Just south at Third and Main, the Arcade Centre was a city-backed $50 million project by the Webb/Henne company of Lexington adjacent to the Dayton Arcade.
That project suffered delays due to land acquisition and financing, while the Citizens Federal project had to contend with the National Register listed historic structures on East Second.
Local preservationists “protested the planned razing of this area” and a newspaper article explains that the developer was apparently considering four options: “renovate the structures, keep the facades while building a new structure behind them, demolish them entirely or remove and save the facades for possible reconstruction elsewhere.”
But the city and companies pressed on despite the delays and challenges, and one city council member said that “There will be two buildings, and it’s going to be a race to see who’ll fill it quickly.”
The district of course would meet the wrecking ball, but fortunately the Cooper/Eaker Building facade was saved and is now part of the RTA complex on Third Street next to the Conover Building.
With those buildings out of the way, the project moved forward. Several news articles from that time applauded the simultaneous tower projects as progress and a good thing for downtown, but a few were more critical. An 1987 article said that the office tower “will help speed a changing face of Main Street, boost the proposed performing arts center and add a new foundation for downtown Dayton revitalization efforts (“Officials Laud Office Project,” DDN 7/17/1987).
But in a Dayton Daily News article from 1989, Lou Lunne of Danis Industries said that the two towers adding another 650,000 square feet to the center city market “outstrips the local market’s ability to absorb vacant offices … Danis figures that without new businesses coming into the market, it would take five years to lease its space.” Developers also saw “weaknesses in the downtown market even without the addition of new buildings. ‘We haven’t found many positive signals,” (Post) said about attempts to interest tenants in the downtown” (“After the Boom,” DDN 7/17/1987).

Those warning signs would prove to be accurate. By 1990, an article reported that the “Arcade Centre and Citizens Federal Centre aren’t faring well. The Arcade Centre had 85% of its space vacant, while Citizens Federal had about 50%. It called their first year “unusual because they hit the market at the same time, causing a glut of Class A space. The glut, however, won’t last forever, brokers say” (“Office Space Plentiful Downtown,” DDN 2/25/1990).
Another source described the situation at the Arcade Tower during its first few years: “It was conceived in part to supplement the adjoining Arcade. It must have been an embarrassment to the promoters … (as) the Arcade closed the following year, an event that led to the building being renamed the “One Dayton Centre.” Although dressing up the Main and Third intersection, the building was initially a financial failure. In 1991, its vacancy rate was an astounding seventy percent.
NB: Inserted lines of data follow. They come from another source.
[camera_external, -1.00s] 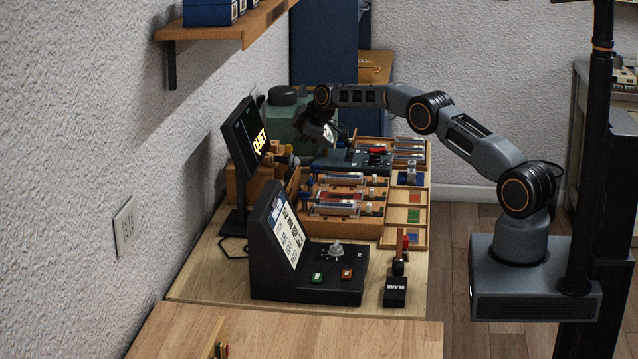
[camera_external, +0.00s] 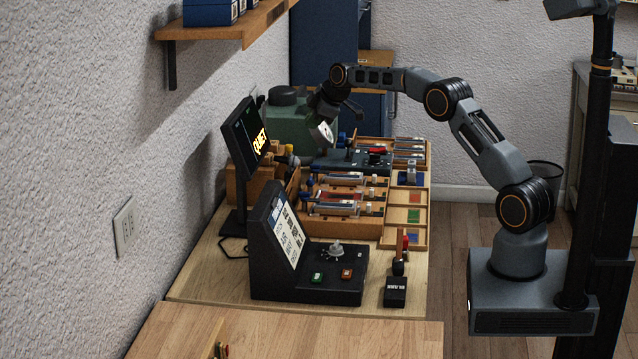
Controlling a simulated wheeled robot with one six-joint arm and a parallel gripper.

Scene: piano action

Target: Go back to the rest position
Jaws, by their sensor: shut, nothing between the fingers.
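My gripper (camera_external: 326,134) hangs at the end of my arm over the back part of the workbench (camera_external: 215,277). It is small in this view, but its fingers look shut and nothing hangs from it. It is in front of the green machine (camera_external: 287,124) and above the dark fixture with a red part (camera_external: 377,151). A gap to the fixture seems to show, but I cannot tell its size.
A black screen reading QUIET (camera_external: 246,140) stands left of my gripper. A black control console (camera_external: 300,262), wooden trays (camera_external: 352,228) and a small black block (camera_external: 395,292) occupy the bench. A shelf (camera_external: 222,32) juts from the left wall. Open floor lies right of the bench.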

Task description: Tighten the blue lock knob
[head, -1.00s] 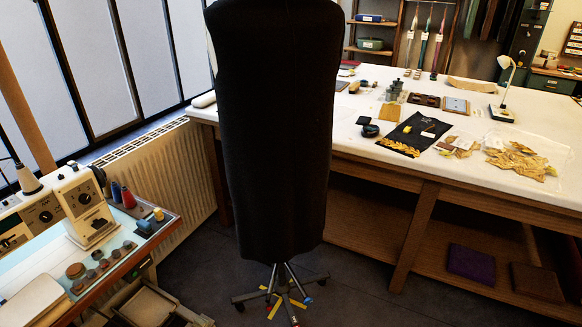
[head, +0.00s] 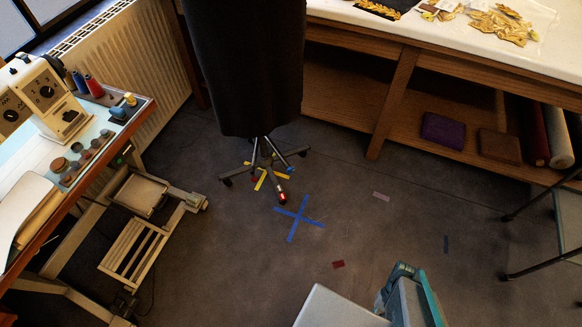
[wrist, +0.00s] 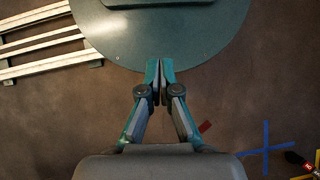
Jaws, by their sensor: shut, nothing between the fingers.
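The dark dress form (head: 246,70) stands on a wheeled base (head: 262,165) in the head view. A small blue piece (head: 291,169) shows low on the right side of this base, among red and yellow parts; it is too small to tell whether it is the lock knob. My gripper (wrist: 160,80) is shut and empty in the wrist view, its fingertips together. It is well apart from the stand; a dark wheel with a red part (wrist: 302,160) shows at the lower right edge of that view.
A blue tape cross (head: 298,218) marks the floor in front of the stand. The sewing table (head: 120,130), with a slatted treadle (head: 135,255), is at left. The long work table (head: 400,30) stands behind, with dark stool legs (head: 540,265) at right. The middle floor is open.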

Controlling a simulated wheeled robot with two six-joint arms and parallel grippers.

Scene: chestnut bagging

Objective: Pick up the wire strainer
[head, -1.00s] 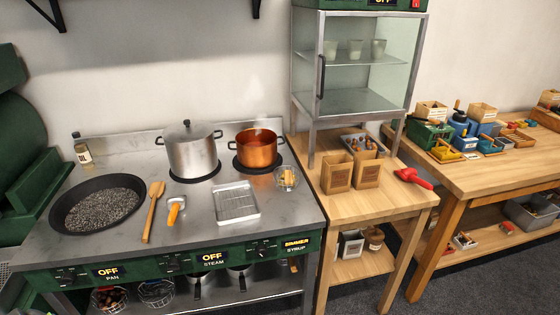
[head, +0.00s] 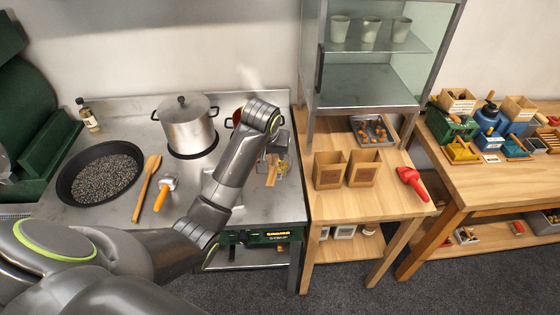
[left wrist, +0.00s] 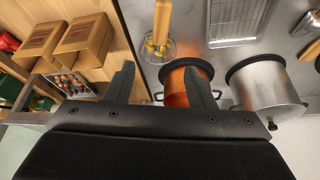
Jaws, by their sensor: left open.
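My left gripper (head: 277,148) reaches over the right end of the steel stove and is open and empty. Its two fingers (left wrist: 158,70) stand apart in the left wrist view. My right gripper is not in view.
A steel pot (head: 187,128), a black pan (head: 62,188), a wooden spatula (head: 146,190) and an orange-handled tool (head: 162,193) are on the stove. A mesh tray (left wrist: 237,22) is near the cup.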

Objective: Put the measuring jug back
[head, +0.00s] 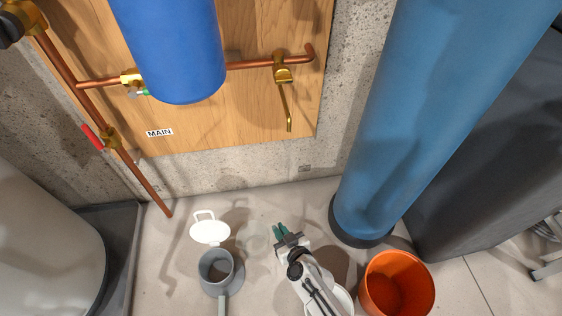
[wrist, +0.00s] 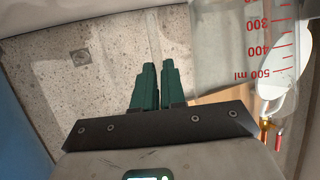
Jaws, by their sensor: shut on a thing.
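The clear measuring jug (wrist: 235,50) with red markings up to 500 ml shows at the upper right of the wrist view. In the head view the see-through jug (head: 256,238) is faint, just left of my gripper (head: 281,231). My gripper's green fingers (wrist: 153,85) are close together, with a narrow clear strip of the jug, seemingly its handle, at their tips. They are shut on the jug. The jug's base and its height over the floor are hard to tell.
A white handled item (head: 210,230) and a grey pot (head: 217,268) stand left of the jug. An orange bucket (head: 397,284) stands at the right. A large blue cylinder (head: 385,190) rises behind it. A copper pipe (head: 145,185) reaches down at the left.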

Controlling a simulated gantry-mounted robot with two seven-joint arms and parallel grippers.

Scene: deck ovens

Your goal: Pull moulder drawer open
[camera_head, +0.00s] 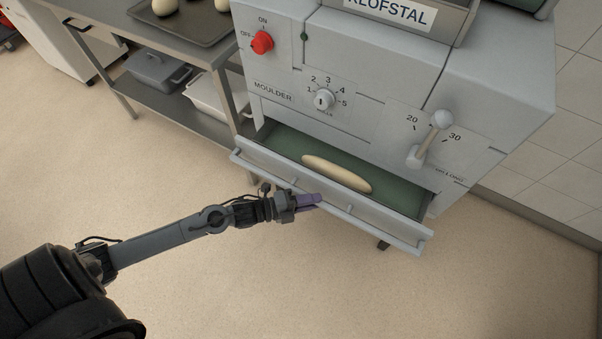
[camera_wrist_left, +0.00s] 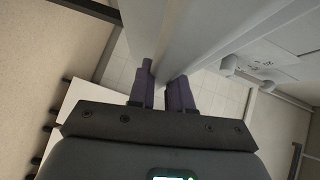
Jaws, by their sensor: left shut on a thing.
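The grey moulder (camera_head: 345,65) stands at the upper middle of the head view. Its drawer (camera_head: 392,232) is pulled partly out at the bottom front, with a green floor showing. A long pale dough piece (camera_head: 337,174) lies inside the drawer. My left gripper (camera_head: 318,200) is at the middle of the drawer front. In the left wrist view its two purple fingers (camera_wrist_left: 163,92) stand on either side of a grey edge of the drawer front, shut on it. The exact contact is partly hidden. My right gripper is in neither view.
A steel table (camera_head: 150,40) with a dark tray of dough balls stands left of the moulder. Its lower shelf holds a lidded grey pan (camera_head: 157,70) and a pale bin (camera_head: 208,98). The floor (camera_head: 300,285) before the drawer is clear. A tiled wall (camera_head: 560,150) is at the right.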

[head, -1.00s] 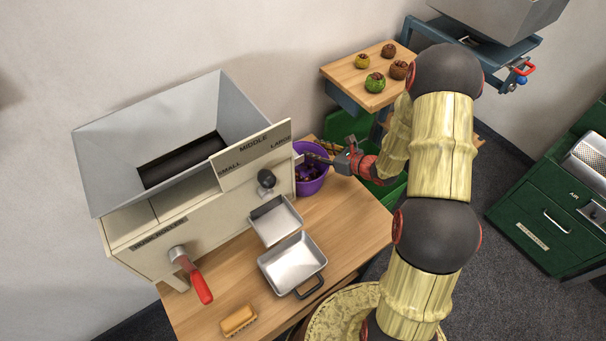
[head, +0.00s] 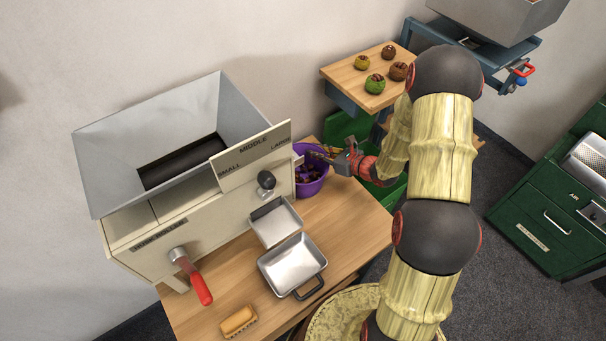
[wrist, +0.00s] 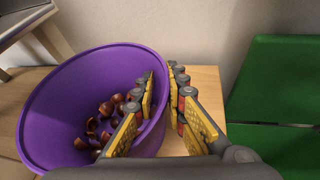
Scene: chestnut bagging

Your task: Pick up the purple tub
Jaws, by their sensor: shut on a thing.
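The purple tub (head: 318,185) stands at the far right end of the wooden bench, close beside the sorting machine. It also shows in the wrist view (wrist: 45,112), with several brown chestnuts (wrist: 107,115) inside. My gripper (head: 328,154) is at the tub's right side. In the wrist view my gripper (wrist: 162,78) is shut on the tub's wall at the rim, one finger inside and the other outside. The tub's underside is hidden, so I cannot tell whether it is off the bench.
The sorting machine (head: 210,215) stands close to the tub's left. Metal trays (head: 292,263) and a brush (head: 238,320) lie on the bench (head: 345,225). A green bin (wrist: 270,85) is to the right. A shelf with several balls (head: 348,72) is behind.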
The owners attempted to bail out by selling the building to the Ohio government for office use, but the state lacked sufficient interest.”

The Arcade / One Dayton Centre, today the Fifth Third Tower (photo credit)
Citizens Federal also didn’t last a decade as a company, as it was acquired by Fifth Third Bank in 1998.
But the architectural losses could have actually been much worse, as the Arcade Centre was part of a “strategy to acquire the entire west side of that block of Main as far south as the Kuhns Building including McCrory’s. The plan was to tear down the buildings and construct a Twin Towers type of complex, twin high-rises with a little arcade between them to connect up with the old Arcade, as a way to generate foot traffic and a customer base for the struggling Arcade project, which by then was in receivership or owned by the creditors.”
So it’s fortunate at least that the Kuhns, McCrory and Lindsey Buildings weren’t lost along with the East Second Street district for massive amounts of additional unneeded office space.